Il diffondersi della consapevolezza del valore dei beni culturali e l’accrescersi dell’interesse e della sensibilità del mondo della ricerca storica per le istituzioni che nel corso dei secoli hanno operato nel campo della tutela e salvaguardia del patrimonio storico-artistico, e della didattica, formazione e produzione artistica, hanno indotto l’Amministrazione Archivistica ad intraprendere un’intensa ed efficace azione di censimento, recupero e valorizzazione delle carte poste in essere nello svolgimento della loro attività dagli organismi che hanno agito ed agiscono in questo vasto settore. Si tratta di un ricco e variegato patrimonio documentario disseminato in molteplici sedi e solo in parte ordinato e inventariato, la cui importanza è ormai giustamente riconosciuta ed il cui studio può recare un prezioso contributo alla storia dell’evoluzione culturale ed artistica del nostro Paese.

In questo quadro, che ha portato al fiorire di una pluralità di iniziative, è venuta assumendo una rilevanza particolare l’esperienza di collaborazione avviata tra la Soprintendenza Archivistica per la Campania e l’Accademia di Belle Arti di Napoli con l’obiettivo di pervenire al riordino e all’inventariazione dell’Archivio dell’Accademia.

Ci troviamo di fronte ad un ricco complesso documentario che testimonia le vicende e l’evoluzione di quella che rappresenta una delle più importanti e antiche istituzioni artistiche a livello nazionale e internazionale: dalle lontane origini settecentesche, con la Reale Accademia del Disegno, l’Accademia del Nudo, il Laboratorio di pietre dure e il Pensionato di Belle Arti in Roma, alle importanti riforme durante il decennio francese e con la restaurazione borbonica, fino alle trasformazioni seguite tra la seconda metà dell’Ottocento e gli ultimi decenni del secolo scorso. Si tratta di un patrimonio che, riflettendo sia gli aspetti gestionali e amministrativi, sia l’attività istituzionale, può offrirsi a molteplici chiavi di lettura e divenire – una volta riordinato, inventariato e reso fruibile per docenti, allievi ed utenza esterna – un serbatoio prezioso a cui attingere per l’elaborazione di non pochi studi e ricerche, un vero e proprio fulcro attorno al quale potrà ruotare parte dell’attività didattica e formativa.
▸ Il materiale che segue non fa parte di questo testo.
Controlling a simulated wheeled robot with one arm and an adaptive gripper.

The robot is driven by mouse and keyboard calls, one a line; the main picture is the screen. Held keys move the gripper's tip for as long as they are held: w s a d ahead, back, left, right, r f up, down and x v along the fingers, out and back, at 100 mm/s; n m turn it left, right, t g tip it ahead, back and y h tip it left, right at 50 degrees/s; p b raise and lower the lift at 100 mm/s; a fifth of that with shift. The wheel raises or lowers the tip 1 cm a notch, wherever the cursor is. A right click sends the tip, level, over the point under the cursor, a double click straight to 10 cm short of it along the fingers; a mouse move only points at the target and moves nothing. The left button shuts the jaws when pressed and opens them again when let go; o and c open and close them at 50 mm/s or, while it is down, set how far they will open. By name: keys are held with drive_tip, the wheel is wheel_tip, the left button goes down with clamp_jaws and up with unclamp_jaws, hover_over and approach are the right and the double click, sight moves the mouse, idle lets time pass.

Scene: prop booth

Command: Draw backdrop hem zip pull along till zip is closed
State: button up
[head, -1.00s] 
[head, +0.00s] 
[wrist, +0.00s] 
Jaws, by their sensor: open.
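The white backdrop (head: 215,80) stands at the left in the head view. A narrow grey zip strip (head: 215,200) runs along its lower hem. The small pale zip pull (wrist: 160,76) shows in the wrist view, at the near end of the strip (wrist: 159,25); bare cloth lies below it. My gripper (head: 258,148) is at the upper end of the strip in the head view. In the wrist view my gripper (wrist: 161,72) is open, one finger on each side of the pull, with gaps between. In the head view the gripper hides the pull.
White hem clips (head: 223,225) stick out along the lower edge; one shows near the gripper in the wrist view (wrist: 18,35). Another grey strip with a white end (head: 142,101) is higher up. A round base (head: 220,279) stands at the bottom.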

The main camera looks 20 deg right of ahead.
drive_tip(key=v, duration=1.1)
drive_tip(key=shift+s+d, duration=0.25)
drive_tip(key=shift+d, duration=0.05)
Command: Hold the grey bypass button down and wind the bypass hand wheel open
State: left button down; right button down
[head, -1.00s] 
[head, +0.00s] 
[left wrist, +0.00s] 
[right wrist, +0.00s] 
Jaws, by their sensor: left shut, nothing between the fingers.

Al raggiungimento di questi obiettivi mira il progetto di intervento conservativo portato avanti con grande rigore e spirito di dedizione da Angela Spinelli, funzionario della Soprintendenza Archivistica per la Campania, incaricata del coordinamento tecnico-scientifico, con l’esperta collaborazione di Maria Antonietta Taglialatela ed il valido supporto di Luigi Viglione, intervento che vede l’impegno congiunto di Aurora Spinosa, responsabile dell’Archivio Storico, animata da eccezionale fervore ed entusiasmo, con la collaborazione esperta di Renato Ruotolo, ed il prezioso sostegno del presidente Sergio Sciarelli e della direttrice Giovanna Cassese.

Della ricchezza e della varietà della documentazione conservata ci offre un’eloquente testimonianza la selezione dei materiali esposti nei suggestivi ambienti della Galleria dell’Accademia in occasione dell’XI Settimana della Cultura promossa dal Ministero per i Beni e le Attività Culturali: un’iniziativa che ci auguriamo possa concorrere alla diffusione della conoscenza della memoria documentaria dell’antica Accademia di Belle Arti, costituendo una tappa del più lungo e complesso percorso che vede affiancati, in una felice sintonia di intenti ed obiettivi, l’Istituto che ho l’onore di dirigere e la prestigiosa Istituzione culturale.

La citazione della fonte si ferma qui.